● **EXERCISE AIM**: Collect all the lines that mention the word "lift".

====== SUPPLIED DATA

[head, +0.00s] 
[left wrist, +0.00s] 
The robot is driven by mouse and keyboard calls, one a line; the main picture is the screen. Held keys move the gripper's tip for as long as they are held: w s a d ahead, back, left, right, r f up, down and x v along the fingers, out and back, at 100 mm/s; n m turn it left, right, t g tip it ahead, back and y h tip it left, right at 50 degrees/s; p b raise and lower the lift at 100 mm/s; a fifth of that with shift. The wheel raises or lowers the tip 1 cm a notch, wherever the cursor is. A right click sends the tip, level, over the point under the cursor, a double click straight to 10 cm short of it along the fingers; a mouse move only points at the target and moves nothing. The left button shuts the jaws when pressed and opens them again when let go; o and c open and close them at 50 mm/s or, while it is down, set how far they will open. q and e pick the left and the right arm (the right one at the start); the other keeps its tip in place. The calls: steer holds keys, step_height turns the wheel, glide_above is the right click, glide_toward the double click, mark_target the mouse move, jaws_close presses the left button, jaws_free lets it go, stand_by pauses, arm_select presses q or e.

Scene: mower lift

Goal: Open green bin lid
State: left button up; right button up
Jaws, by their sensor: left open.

============

● **TASK RESPONSE**:
The robot is driven by mouse and keyboard calls, one a line; the main picture is the screen. Held keys move the gripper's tip for as long as they are held: w s a d ahead, back, left, right, r f up, down and x v along the fingers, out and back, at 100 mm/s; n m turn it left, right, t g tip it ahead, back and y h tip it left, right at 50 degrees/s; p b raise and lower the lift at 100 mm/s; a fifth of that with shift. The wheel raises or lowers the tip 1 cm a notch, wherever the cursor is. A right click sends the tip, level, over the point under the cursor, a double click straight to 10 cm short of it along the fingers; a mouse move only points at the target and moves nothing. The left button shuts the jaws when pressed and opens them again when let go; o and c open and close them at 50 mm/s or, while it is down, set how far they will open. q and e pick the left and the right arm (the right one at the start); the other keeps its tip in place. The calls: steer holds keys, step_height turns the wheel, glide_above is the right click, glide_toward the double click, mark_target the mouse move, jaws_close presses the left button, jaws_free lets it go, stand_by pauses, arm_select presses q or e.
Scene: mower lift

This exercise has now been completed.